═══ Dataset content ═══

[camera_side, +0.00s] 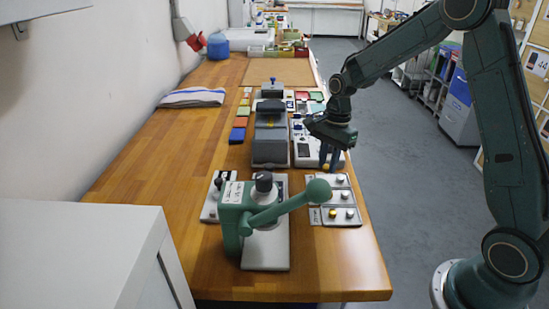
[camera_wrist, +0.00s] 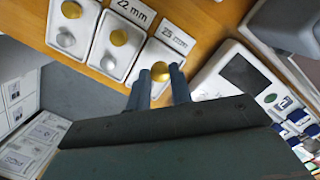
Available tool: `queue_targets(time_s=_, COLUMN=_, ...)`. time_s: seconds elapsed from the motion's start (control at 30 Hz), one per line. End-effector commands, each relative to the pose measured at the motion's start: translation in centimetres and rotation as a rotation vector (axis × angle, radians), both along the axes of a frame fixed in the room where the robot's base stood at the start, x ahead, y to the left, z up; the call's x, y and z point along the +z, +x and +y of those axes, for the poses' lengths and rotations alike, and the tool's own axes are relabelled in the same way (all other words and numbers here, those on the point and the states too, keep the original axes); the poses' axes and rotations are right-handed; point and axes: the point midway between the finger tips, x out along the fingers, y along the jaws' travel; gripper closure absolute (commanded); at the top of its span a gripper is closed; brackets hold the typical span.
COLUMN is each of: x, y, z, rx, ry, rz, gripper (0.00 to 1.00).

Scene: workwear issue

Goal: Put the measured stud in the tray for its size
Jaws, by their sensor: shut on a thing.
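My gripper (camera_side: 327,166) is shut on a gold stud, which shows between the fingertips in the wrist view (camera_wrist: 160,72). The held stud appears in front of the tray beside the "25 mm" label (camera_wrist: 175,38); its exact height is unclear. The 25 mm tray (camera_wrist: 148,58) is partly hidden by the fingers and stud. Left of it, the tray by the "22 mm" label (camera_wrist: 136,12) holds a gold stud (camera_wrist: 119,37) and a silver stud (camera_wrist: 107,62).
A green lever press (camera_side: 235,215) stands left of the trays, its ball-ended lever reaching towards them. A dark grey device (camera_side: 270,140) and a pale device with a dark screen (camera_wrist: 245,72) stand beyond. The bench's front end is clear. The floor lies right of the edge.

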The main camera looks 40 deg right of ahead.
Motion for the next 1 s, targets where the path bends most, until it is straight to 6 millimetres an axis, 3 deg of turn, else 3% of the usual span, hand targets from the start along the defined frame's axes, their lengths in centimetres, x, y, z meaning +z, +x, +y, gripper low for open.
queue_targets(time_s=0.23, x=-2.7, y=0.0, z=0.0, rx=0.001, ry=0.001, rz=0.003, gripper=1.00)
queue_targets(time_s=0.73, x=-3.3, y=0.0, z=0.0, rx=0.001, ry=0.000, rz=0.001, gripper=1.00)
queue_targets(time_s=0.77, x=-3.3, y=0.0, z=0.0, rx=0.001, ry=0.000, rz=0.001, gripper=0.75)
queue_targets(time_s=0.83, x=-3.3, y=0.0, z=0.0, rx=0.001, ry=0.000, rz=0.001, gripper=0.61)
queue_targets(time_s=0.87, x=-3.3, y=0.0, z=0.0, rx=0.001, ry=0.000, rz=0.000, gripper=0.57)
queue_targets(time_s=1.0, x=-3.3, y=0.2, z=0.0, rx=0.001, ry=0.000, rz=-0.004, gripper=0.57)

═══

Goal of the exercise: Omit the pictures, then quote the rest of the material above exactly.

Solution for this task:
[camera_side, +0.00s] 
[camera_wrist, +0.00s] 
Available tool: `queue_targets(time_s=_, COLUMN=_, ...)`. time_s: seconds elapsed from the motion's start (control at 30 Hz), one per line. End-effector commands, each relative to the pose measured at the motion's start: translation in centimetres and rotation as a rotation vector (axis × angle, radians), both along the axes of a frame fixed in the room where the robot's base stood at the start, x ahead, y to the left, z up; the call's x, y and z point along the +z, +x and +y of those axes, for the poses' lengths and rotations alike, and the tool's own axes are relabelled in the same way (all other words and numbers here, those on the point and the states too, keep the original axes); the poses' axes and rotations are right-handed; point and axes: the point midway between the finger tips, x out along the fingers, y along the jaws' travel; gripper closure absolute (commanded); at the top of its span a gripper is closed; brackets hold the typical span.
COLUMN is each of: x, y, z, rx, ry, rz, gripper (0.00 to 1.00).

Scene: workwear issue

Goal: Put the measured stud in the tray for its size
Jaws, by their sensor: shut on a thing.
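My gripper (camera_side: 327,166) is shut on a gold stud, which shows between the fingertips in the wrist view (camera_wrist: 160,72). The held stud appears in front of the tray beside the "25 mm" label (camera_wrist: 175,38); its exact height is unclear. The 25 mm tray (camera_wrist: 148,58) is partly hidden by the fingers and stud. Left of it, the tray by the "22 mm" label (camera_wrist: 136,12) holds a gold stud (camera_wrist: 119,37) and a silver stud (camera_wrist: 107,62).
A green lever press (camera_side: 235,215) stands left of the trays, its ball-ended lever reaching towards them. A dark grey device (camera_side: 270,140) and a pale device with a dark screen (camera_wrist: 245,72) stand beyond. The bench's front end is clear. The floor lies right of the edge.

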The main camera looks 40 deg right of ahead.
Motion for the next 1 s, targets where the path bends most, until it is straight to 6 millimetres an axis, 3 deg of turn, else 3% of the usual span, hand targets from the start along the defined frame's axes, their lengths in centimetres, x, y, z meaning +z, +x, +y, gripper low for open.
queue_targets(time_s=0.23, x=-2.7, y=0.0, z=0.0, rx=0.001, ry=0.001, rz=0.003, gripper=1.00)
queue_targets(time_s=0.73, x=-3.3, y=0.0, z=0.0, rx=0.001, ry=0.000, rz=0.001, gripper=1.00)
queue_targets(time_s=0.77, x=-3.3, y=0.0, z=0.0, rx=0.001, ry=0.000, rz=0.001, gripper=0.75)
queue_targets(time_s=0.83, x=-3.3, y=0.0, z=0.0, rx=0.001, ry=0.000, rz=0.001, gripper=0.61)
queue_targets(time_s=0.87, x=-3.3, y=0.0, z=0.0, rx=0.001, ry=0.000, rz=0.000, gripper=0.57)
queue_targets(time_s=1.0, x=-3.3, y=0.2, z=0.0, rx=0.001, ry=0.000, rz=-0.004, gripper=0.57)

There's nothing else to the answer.